Aunque no es ésta la historia a relatar, si bien estuvo
ligada cronológicamente a la de otros dos gatos, un macho y una hembra, que
había empezado un mes antes, cuando el gato irrumpió un anochecer en la casa,
introduciéndose en las habitaciones por la hendija de la puerta entreabierta
que daba al pasillo del frente. Se lo pudo convencer de retornar al pasillo en
el que se le improvisó una morada, suministrándosele agua, leche y comida en el
mismo lugar. Era un gato de buen tamaño, de aproximadamente ocho años, y al
parecer, castrado. Del otro lado de la casa, en la parte posterior, moraban ya,
desde hacía años, cuatro gatas y un gato.
El nuevo huésped no tardó en querer conocerlos, y después de
alguna inevitable reprimenda ante algunos gestos hostiles iniciales, “El Rubio”
(como se comenzó a llamarlo) se integró a ellos sin problemas, mudándose él
también a la parte de atrás.
La armonía solo era alterada de tanto en tanto por un gato
de la vecindad que en sus merodeos, se encarnizaba preferentemente con el nuevo
huésped.
La compensación de estos contratiempos, la tuvo El Rubio a
partir del conocimiento de una gatita vecina inmediata –Barekai la llamaban-,
también castrada, con la que surgió un verdadero amor platónico (como no podía
ser de otra manera). Ella se sentaba en el borde de la pared medianera, y él
desde el techo de una de las habitaciones de su adoptada residencia, la
contemplaba largamente, hasta que se trasladaba a la medianera, y juntos
recorrían el techo de ambas viviendas.
El sábado 20 de julio a primera hora de la mañana, El Rubio
fue sorprendido cerca de la puerta de la ahora su casa, por el gato agresor de
la vecindad, y sin disposición a enfrentarlo, en vez de correr hacia el
interior, lo hizo hacia la calle, siendo alcanzado de lleno por un vehiculo que
no alcanzó a truncar su cerebro como el resto de su cuerpo, por lo que El Rubio
asistió consciente a su traslado por la dueña de casa desde la esquina hasta el
umbral en el que había tenido su morada en los primeros días, y en pocos
minutos se convertiría en testigo de sus últimos momentos. Antes de que llegara
el veterinario –que igualmente no hubiera podido hacer otra cosa que evitar la
prolongación de su agonía- los ojos de El Rubio que solían extasiarse
contemplando a Barekai, se pusieron vidriosos y su cabeza se inclinó más, ya
definitivamente, contra el umbral.
Barekai no había estado junto a él, cuando apareció el gato
agresor; no había visto cuando lo atropelló el coche; no fue testigo de su
traslado a la casa estando ya su cuerpo exánime. Y lo esperó. Y lo buscó…

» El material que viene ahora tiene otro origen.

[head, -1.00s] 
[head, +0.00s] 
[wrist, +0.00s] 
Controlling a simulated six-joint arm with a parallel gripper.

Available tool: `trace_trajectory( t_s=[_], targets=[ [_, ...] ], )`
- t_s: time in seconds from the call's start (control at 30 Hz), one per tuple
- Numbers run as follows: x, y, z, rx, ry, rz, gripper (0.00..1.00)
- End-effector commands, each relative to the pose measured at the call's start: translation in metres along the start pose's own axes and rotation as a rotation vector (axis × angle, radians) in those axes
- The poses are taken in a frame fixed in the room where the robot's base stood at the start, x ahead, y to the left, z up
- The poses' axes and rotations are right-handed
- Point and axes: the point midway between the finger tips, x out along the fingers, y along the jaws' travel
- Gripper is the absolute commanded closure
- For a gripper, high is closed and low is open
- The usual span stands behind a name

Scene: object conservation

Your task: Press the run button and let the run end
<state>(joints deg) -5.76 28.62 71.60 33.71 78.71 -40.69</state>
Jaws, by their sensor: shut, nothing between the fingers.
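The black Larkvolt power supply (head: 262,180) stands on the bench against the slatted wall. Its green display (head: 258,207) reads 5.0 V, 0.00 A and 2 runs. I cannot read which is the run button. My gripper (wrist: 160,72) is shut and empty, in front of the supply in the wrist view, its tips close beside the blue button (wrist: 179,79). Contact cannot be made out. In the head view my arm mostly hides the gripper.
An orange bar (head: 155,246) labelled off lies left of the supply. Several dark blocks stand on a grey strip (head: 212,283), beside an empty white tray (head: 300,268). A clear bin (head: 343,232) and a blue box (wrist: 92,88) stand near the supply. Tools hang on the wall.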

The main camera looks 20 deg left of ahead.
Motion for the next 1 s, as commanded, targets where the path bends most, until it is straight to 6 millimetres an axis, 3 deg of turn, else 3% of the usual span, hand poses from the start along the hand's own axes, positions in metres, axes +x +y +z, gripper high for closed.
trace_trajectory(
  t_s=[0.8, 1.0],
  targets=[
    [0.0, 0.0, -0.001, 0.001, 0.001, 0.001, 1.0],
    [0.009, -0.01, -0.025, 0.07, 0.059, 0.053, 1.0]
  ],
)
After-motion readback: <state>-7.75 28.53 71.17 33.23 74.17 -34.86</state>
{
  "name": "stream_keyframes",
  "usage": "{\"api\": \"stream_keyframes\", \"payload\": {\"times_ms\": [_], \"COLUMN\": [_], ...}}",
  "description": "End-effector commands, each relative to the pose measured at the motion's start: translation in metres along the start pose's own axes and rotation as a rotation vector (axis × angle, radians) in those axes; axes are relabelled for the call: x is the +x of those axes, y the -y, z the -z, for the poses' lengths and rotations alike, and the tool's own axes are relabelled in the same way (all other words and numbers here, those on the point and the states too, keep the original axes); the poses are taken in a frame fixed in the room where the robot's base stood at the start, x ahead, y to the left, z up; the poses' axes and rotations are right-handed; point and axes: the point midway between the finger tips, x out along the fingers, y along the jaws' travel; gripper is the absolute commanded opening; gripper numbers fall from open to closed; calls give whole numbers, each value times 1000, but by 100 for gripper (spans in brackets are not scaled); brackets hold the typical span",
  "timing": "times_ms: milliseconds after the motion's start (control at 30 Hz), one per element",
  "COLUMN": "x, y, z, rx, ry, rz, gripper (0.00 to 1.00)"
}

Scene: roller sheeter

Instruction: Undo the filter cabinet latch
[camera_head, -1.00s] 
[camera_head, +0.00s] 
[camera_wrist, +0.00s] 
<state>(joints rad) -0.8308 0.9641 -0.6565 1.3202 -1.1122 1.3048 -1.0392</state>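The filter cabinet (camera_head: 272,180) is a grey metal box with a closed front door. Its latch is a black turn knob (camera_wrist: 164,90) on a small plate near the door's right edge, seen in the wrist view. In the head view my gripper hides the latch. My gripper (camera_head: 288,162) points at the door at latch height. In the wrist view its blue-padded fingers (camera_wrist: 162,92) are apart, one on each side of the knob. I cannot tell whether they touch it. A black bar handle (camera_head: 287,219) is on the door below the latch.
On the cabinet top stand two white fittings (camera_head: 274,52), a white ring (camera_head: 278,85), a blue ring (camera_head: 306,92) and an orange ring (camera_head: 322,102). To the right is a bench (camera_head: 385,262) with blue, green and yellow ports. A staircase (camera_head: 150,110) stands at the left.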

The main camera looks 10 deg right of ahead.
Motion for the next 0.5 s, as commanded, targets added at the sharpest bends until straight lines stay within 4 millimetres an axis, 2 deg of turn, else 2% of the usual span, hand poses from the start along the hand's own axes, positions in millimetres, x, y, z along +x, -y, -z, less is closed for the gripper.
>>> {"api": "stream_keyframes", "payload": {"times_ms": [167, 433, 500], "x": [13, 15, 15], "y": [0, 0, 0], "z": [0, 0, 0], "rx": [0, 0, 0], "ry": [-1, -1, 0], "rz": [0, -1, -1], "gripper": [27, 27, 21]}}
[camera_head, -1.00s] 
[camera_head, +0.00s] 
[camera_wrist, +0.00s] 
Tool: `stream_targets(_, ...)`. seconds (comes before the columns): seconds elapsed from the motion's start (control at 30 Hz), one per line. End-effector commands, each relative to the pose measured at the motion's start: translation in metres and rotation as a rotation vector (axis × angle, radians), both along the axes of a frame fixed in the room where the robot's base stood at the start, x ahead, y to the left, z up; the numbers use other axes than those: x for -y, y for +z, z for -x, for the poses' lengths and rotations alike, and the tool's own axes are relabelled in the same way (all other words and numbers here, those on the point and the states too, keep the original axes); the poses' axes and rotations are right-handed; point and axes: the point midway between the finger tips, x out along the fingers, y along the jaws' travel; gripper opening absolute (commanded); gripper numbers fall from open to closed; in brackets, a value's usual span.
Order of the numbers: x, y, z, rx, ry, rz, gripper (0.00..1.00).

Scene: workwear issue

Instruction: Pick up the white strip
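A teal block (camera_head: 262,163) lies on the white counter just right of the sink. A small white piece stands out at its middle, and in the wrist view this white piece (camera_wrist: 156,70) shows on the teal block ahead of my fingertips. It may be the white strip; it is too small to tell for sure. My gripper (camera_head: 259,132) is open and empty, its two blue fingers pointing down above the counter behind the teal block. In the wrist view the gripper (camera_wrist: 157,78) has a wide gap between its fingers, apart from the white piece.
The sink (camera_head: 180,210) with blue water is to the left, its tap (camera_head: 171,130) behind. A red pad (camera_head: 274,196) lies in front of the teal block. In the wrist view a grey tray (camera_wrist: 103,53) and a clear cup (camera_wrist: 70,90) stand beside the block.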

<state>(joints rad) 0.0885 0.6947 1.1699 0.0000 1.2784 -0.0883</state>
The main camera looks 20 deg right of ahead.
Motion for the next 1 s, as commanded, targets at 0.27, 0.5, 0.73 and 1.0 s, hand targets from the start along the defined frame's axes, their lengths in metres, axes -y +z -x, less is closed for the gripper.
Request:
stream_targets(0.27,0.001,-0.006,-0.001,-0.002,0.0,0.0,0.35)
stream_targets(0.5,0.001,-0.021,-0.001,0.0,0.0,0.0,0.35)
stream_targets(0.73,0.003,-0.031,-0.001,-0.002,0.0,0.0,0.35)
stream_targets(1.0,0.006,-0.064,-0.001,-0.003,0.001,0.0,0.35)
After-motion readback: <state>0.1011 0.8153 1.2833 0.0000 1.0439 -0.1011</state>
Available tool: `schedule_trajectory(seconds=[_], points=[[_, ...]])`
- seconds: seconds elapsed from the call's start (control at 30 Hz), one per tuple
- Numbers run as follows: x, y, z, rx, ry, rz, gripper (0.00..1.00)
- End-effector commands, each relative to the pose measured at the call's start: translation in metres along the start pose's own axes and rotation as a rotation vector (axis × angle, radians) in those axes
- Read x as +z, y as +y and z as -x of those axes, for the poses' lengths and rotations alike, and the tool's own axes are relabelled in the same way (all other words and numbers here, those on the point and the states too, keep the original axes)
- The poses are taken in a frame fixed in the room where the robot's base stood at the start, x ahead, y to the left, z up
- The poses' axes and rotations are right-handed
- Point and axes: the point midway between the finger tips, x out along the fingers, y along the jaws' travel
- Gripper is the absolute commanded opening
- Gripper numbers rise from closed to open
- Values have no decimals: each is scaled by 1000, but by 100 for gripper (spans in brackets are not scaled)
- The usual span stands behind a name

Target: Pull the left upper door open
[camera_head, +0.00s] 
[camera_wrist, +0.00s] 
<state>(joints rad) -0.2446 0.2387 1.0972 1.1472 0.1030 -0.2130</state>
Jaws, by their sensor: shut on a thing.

durante la tarde del sábado, todo el domingo, todo el lunes. Aún esperaba verlo
aparecer sin imaginar de dónde; y el martes se instaló debajo de uno de los
coches estacionados en la vereda vecina. Su pensamiento no estaba allí; ni en
los sonidos que la rodeaban. Por eso no alcanzó a entender qué estaba pasando
cuando el coche fue puesto en marcha y se sintió absorbida y destrozada por
dentro mientras por fuera su hermoso pelaje claro era teñido por manchas de
grasa y aceite e infinidad de gotas rojas de su sangre. Su cuerpo inerme quedó
tendido en la calle junto al cordón de la vereda, hasta que fue advertido y
retirado de allí para ser enterrado después.
El poeta francés Francis James imaginó un “paraíso de los
asnos”; Helvio Botana estaba convencido que los perros tienen alma y su vida
espiritual se prolonga más allá de la vida terrena… ¡Qué bueno sería poder
imaginar que el gato El Rubio y la
gatita Barekai transitan juntos techos en otras dimensiones, olvidados ya de
los respectivos coches que truncaron sus paseos terrenales volviendo
absurdamente trágica su hermosa historia de amor!